_Goal_. Each line from the beginning of the data below through the line containing "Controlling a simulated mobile" should be repeated exactly, please.
======== Source material ========
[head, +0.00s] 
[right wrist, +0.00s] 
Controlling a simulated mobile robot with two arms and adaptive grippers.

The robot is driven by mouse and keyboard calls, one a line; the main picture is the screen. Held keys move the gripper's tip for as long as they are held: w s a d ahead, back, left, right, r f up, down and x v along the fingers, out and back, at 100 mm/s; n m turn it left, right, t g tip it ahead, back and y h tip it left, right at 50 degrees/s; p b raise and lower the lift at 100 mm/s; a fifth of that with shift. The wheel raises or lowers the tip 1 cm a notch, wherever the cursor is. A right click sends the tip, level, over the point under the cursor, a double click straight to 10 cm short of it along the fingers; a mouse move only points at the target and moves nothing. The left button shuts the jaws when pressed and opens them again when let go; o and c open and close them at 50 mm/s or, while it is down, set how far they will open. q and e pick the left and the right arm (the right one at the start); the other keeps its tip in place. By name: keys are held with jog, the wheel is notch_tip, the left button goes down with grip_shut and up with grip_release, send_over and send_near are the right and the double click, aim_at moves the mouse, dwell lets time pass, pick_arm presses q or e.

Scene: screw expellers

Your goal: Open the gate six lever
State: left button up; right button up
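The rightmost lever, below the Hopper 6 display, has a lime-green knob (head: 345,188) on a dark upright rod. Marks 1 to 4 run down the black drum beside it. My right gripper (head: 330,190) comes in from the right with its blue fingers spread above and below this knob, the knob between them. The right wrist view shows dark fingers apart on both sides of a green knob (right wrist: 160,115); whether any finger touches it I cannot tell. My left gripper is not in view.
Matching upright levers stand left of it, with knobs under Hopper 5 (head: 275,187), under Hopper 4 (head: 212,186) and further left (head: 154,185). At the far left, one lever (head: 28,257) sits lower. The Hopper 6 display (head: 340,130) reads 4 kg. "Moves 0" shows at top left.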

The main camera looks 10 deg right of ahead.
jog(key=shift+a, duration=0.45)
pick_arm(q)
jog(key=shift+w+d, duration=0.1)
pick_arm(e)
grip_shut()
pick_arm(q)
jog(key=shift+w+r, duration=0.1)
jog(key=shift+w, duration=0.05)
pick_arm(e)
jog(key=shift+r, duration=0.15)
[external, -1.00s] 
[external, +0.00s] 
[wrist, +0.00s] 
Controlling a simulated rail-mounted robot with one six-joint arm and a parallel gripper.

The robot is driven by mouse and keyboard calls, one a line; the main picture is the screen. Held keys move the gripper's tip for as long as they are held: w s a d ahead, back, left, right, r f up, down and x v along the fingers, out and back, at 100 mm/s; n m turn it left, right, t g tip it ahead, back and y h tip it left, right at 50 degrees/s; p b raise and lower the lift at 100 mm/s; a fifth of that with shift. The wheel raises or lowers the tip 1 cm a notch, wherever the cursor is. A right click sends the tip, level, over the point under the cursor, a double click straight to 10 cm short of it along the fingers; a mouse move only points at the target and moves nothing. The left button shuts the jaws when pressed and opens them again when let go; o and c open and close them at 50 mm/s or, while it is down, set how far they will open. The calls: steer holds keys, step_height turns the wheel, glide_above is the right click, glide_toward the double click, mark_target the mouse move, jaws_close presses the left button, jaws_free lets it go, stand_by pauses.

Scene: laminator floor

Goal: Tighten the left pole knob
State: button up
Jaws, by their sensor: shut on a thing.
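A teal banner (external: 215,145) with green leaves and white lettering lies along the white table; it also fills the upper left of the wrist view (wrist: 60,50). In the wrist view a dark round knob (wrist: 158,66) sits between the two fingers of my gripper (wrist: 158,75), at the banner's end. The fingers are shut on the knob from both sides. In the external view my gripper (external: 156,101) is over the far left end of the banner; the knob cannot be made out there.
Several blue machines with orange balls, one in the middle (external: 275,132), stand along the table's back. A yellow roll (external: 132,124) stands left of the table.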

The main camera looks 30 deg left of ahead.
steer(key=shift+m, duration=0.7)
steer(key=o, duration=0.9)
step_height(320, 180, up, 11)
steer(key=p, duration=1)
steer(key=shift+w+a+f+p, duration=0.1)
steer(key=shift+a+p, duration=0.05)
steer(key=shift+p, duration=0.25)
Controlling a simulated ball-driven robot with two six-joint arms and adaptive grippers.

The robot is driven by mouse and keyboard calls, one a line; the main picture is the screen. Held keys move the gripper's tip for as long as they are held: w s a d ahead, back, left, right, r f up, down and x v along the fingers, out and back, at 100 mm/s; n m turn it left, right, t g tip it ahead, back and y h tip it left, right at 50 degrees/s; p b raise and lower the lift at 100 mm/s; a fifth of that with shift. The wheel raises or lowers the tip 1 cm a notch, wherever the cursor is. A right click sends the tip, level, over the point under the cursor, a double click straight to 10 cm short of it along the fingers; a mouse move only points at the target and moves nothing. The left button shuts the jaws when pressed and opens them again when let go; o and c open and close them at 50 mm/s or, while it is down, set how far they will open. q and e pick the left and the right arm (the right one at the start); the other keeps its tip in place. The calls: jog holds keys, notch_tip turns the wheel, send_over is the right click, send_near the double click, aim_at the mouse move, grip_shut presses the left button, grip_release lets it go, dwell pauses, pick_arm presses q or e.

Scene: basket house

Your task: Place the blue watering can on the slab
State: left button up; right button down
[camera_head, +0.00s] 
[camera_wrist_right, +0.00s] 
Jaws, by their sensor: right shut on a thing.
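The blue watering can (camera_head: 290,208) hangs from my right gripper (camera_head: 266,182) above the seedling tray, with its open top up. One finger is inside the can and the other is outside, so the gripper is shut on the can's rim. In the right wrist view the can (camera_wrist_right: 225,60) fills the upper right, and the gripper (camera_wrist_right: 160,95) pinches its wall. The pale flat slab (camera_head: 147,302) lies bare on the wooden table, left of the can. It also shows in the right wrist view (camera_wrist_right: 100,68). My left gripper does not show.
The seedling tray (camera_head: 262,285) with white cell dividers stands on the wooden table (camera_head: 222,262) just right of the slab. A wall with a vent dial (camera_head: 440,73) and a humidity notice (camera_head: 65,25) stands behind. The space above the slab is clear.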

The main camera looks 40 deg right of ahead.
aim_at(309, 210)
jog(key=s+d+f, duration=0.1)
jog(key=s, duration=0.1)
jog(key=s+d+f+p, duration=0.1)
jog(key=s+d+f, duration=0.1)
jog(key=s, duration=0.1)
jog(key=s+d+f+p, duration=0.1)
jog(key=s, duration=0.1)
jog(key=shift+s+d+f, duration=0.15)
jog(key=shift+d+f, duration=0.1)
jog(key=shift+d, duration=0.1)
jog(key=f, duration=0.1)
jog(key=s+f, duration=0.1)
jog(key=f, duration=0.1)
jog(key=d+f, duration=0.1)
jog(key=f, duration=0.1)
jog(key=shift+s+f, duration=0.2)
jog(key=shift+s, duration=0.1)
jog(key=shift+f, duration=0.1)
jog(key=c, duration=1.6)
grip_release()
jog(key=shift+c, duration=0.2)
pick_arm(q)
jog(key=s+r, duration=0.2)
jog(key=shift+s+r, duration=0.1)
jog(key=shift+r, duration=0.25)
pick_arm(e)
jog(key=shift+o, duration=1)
========
_Finished answer_.
[head, +0.00s] 
[right wrist, +0.00s] 
Controlling a simulated mobile robot with two arms and adaptive grippers.

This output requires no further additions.